Exercise directions: Select every line holding the word "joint" and copy it.

(Records contained in a dataset)
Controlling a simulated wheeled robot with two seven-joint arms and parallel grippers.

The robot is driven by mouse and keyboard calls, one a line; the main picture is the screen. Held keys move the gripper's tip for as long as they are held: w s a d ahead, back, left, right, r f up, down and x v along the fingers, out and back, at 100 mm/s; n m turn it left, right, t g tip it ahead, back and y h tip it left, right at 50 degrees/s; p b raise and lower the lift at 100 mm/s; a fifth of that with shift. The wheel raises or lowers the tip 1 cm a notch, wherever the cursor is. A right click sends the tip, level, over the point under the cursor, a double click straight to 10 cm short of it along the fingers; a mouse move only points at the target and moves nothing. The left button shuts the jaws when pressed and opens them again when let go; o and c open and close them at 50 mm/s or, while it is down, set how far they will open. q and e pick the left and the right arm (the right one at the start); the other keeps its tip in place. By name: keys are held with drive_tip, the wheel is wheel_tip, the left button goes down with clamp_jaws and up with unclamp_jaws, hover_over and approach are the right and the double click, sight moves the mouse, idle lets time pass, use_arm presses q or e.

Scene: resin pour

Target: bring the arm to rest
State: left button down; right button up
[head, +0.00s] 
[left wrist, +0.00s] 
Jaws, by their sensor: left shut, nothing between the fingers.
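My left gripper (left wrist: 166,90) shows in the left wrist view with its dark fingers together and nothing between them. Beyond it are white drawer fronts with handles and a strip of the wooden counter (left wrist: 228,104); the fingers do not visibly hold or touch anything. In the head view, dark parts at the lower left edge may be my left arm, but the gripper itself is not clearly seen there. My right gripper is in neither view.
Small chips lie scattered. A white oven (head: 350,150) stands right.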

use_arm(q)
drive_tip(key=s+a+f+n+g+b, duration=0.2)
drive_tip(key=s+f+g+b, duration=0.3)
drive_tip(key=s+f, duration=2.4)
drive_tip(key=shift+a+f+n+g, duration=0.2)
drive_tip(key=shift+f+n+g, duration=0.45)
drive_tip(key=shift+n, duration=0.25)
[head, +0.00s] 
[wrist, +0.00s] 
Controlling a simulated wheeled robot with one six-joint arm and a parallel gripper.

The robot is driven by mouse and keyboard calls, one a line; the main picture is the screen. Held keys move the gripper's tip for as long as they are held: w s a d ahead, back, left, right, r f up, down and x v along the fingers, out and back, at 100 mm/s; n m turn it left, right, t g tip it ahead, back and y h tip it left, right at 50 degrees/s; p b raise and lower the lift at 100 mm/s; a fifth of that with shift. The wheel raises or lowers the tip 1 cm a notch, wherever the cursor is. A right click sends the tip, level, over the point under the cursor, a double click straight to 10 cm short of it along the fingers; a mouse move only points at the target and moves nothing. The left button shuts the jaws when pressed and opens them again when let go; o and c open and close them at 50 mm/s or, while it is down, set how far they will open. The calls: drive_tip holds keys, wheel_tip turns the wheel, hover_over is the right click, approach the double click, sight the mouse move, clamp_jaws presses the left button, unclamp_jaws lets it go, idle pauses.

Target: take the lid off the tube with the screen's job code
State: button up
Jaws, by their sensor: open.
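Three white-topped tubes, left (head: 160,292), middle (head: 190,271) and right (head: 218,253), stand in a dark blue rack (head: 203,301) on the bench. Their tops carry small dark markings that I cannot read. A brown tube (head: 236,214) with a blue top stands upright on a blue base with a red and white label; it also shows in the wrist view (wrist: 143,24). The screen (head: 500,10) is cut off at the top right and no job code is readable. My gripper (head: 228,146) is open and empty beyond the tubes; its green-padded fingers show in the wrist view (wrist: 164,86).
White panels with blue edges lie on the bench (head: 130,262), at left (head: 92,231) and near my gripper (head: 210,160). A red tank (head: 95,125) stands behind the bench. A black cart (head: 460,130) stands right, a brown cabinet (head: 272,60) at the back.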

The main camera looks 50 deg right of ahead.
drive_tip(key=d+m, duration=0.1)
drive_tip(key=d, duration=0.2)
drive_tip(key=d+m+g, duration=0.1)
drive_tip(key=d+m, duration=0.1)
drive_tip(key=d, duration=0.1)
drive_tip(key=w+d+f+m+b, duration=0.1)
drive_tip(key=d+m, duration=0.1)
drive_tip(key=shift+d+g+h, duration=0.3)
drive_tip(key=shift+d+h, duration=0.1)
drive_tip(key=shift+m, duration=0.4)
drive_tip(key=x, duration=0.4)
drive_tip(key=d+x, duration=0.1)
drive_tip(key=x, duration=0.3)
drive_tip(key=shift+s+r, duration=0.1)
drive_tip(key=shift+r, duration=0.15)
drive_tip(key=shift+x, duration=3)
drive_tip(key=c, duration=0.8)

Written reply:
Controlling a simulated wheeled robot with two seven-joint arms and parallel grippers.
Controlling a simulated wheeled robot with one six-joint arm and a parallel gripper.

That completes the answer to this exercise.